The final project assignment will be officially released after Project 2 is due on Friday, November 21 at 11:59PM PT. In anticipation of this, we would like you to start thinking about a rough sketch of your group’s plans for the final project. The final project will be due on Wednesday, December 17 at 11:59PM PT. Barring any extenuating circumstances, groups will be the same as the Project 2 groups.
Final Project Rough Guidelines¶
The final project is a free-form report-style analysis where you will investigate some questions of interest on a dataset of interest that you can find online. Implementing sophisticated or novel statistical models is not a requirement of the project (if you’d like to, go for it!), but you should nonetheless conduct an organized, detailed, and thorough anaylsis of your question. Most importantly, your project should exemplify the workflows and practices that we have been developing throughout the semester.
Here are a couple of cool projects from the Spring 2023 version of this course to give you an idea of what’s expected.
Note that in the above examples, their websites are built using JupyterBook 1, which is an older version of MyST/JupyterBook 2 that we have been using, so some of the build files in their repos may look different. However, all these projects share some common features: organized presentation, basic data cleaning, data analysis with exploratory plots, using simple statistical models/tools (logistic regression, ARIMA, linear regression etc.), and use of tools we have discussed in this class (environments, Makefiles, packages, tests, etc.)
Proposal Guidelines¶
The proposal process for the project is relatively informal: we just want to make sure your group is on the same page and has a reasonably fleshed out idea in advance of the project release. Please discuss with your group and be able to answer the following questions. Ideally, this should be done by November 21 so we can review/give feedback as soon as possible. However, it’s fine if it comes a few days late; just know that delaying might eat into your available time to work on the project. You are of course welcome to make your proposals sooner.
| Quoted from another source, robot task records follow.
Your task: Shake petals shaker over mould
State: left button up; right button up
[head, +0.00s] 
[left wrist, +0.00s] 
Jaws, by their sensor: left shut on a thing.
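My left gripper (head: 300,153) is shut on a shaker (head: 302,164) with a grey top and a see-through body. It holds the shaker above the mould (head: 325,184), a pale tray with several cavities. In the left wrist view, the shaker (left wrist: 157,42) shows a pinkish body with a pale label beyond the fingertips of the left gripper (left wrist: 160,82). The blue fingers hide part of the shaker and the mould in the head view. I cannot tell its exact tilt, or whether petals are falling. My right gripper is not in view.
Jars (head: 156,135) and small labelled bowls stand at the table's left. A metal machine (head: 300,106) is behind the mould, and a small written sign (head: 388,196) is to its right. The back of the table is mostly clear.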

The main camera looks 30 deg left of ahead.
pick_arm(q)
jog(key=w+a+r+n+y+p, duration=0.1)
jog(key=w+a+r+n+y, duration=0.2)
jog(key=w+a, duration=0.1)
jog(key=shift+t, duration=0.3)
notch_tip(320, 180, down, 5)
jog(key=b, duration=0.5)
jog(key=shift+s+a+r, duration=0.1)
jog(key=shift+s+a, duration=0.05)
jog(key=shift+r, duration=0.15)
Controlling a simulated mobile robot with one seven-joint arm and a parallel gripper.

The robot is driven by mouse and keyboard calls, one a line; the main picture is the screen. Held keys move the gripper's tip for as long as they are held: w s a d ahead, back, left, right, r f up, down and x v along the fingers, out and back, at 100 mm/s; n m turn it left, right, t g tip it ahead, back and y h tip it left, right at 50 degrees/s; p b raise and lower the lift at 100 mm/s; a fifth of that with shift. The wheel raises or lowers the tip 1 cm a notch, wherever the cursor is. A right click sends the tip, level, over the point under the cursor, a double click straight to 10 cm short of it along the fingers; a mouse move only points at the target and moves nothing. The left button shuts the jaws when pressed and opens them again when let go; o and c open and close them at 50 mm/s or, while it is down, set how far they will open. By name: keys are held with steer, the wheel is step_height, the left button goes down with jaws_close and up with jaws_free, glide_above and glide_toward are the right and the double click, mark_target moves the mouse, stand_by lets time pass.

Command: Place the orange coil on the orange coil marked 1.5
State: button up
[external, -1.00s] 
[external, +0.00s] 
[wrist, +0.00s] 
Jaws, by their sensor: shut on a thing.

We will be dedicating lab on November 21 as a space for you to meet with your groups and hash out these details. You are welcome to discuss your group’s proposal either in-person with your lab TA during this session (preferred so we can give live feedback), or via email/office hours. After your lab TA OK’s your proposal, your group can start the project.
Dataset
What dataset will you be working with? How big is it, and are you able to download it? Is it small enough to host in GitHub?
Questions and Answers
What question(s) do you intend to explore/ask with your dataset? Roughly speaking, what strategies do you anticipate using to answer these questions (any statistical models, plotting, etc.)?
Expected Challenges
What challenges do you expect in carrying out your analysis (computational, data storage, etc.)? What plans do you have in-place to manage these challenges as they arise?